The SNJ is a two-seat trainer and the instructor has a second set of controls in his cockpit, allowing him full control of the aircraft.  Shortly after takeoff on day, Pop took his hand off the throttle.  The instructor, seeing Pop’s hand off the gas, reached over and cut the throttle, leaving the engine sputtering.  I can only imagine what went Pop’s head as he pondered what probably looked like an engine failure at a very critical time in flight.  Between the two aviators, neither restored enough power and the aircraft crashed.

Luckily both were able to walk away from the crash.  Jim and the instructor were allegedly dropped from the flight training program entirely.  Pop needed to find a new job in the Navy; he was shipped off to the receiving station in Bainbridge, MD to find out his new fate.
Pop arrived at the training center (USNTC) in Bainbridge on May 20th.  He was basically a raw recruit and underwent "boot camp" for five weeks.  After passing "boot" Jim was given a week's leave before he reported back to Bainbridge for service school to learn how to be a Navy Quartermaster.
Russ Pullano was a Quartermaster (QM) with Ron 9 during the war.  I asked him what he remembered about his QM training, which he shared with me over email:

"We learned to communicate visually by using semaphore (signaling with hand held flags).  We also learned the Morse code and signaled with blinker lights.

"We learned the alphabet that was assigned to each of the navy flags. We learned the markings on the lead line, and the nomenclature that was used to voice the depth, by the different markings that were used to measure the depth of the shallow waters. We became familiar with sunrise/sunset....low tide/hide tide.  We
had to learn to "box" the compass; that is to be able to clockwise state the directions.

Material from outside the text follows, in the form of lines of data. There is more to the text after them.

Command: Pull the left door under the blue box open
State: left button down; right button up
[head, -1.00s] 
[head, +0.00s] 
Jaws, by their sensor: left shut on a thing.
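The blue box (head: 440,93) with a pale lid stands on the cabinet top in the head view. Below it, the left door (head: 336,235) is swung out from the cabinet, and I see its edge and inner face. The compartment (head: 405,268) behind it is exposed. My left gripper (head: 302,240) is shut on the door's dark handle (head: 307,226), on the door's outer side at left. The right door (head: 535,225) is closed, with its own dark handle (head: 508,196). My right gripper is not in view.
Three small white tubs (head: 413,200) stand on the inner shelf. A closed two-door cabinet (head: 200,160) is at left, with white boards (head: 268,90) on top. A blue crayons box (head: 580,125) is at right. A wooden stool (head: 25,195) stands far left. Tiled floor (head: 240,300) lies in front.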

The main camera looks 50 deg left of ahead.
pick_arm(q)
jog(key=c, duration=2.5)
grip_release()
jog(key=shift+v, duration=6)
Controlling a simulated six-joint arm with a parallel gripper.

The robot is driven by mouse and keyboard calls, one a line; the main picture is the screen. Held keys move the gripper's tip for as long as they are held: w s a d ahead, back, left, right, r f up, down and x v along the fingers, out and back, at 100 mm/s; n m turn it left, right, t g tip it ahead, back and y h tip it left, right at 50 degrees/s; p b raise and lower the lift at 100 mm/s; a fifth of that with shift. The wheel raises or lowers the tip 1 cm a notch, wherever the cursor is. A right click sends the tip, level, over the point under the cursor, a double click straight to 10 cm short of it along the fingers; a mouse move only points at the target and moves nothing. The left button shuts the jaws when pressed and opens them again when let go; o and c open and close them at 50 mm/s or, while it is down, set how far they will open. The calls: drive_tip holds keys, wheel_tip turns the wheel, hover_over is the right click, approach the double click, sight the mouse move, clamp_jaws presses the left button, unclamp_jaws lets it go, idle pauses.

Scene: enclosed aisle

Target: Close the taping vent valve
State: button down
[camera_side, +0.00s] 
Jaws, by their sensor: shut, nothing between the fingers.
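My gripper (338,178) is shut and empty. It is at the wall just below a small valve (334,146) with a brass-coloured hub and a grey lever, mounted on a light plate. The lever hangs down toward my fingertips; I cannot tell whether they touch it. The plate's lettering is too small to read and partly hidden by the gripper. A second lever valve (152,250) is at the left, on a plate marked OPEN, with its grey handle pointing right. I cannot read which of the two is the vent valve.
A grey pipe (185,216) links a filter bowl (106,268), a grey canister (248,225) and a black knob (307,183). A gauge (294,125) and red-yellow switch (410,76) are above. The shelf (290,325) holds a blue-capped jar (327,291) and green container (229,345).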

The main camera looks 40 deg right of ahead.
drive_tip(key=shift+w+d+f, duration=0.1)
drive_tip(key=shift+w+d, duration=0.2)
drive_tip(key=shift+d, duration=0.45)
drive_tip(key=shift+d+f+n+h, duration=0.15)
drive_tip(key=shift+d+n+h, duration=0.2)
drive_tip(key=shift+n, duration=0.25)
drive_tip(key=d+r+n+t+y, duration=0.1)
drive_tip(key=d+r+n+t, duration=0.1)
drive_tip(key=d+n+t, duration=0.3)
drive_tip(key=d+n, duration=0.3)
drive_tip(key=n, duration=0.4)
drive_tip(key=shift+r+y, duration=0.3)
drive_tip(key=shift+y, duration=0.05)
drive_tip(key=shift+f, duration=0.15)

"A QM's duties on a ship were to assist the navigator, (manning) the steering wheel and such.  It was a prestigious job. He was at the bridge of the ship among the officers. It was the best rate to have that could kick off the opportunity for an enlisted man to advance to an officer."
Jim completed his Quartermaster training at USNTC Bainbridge on December 18th, 1943 and was rated as a QM third class (3/c).  Four days later he was at the receiving station in Boston where he waited to begin his Motor Torpedo Boat (MTB) training at the Squadron Training Center (MTBSTC) in Melville, RI.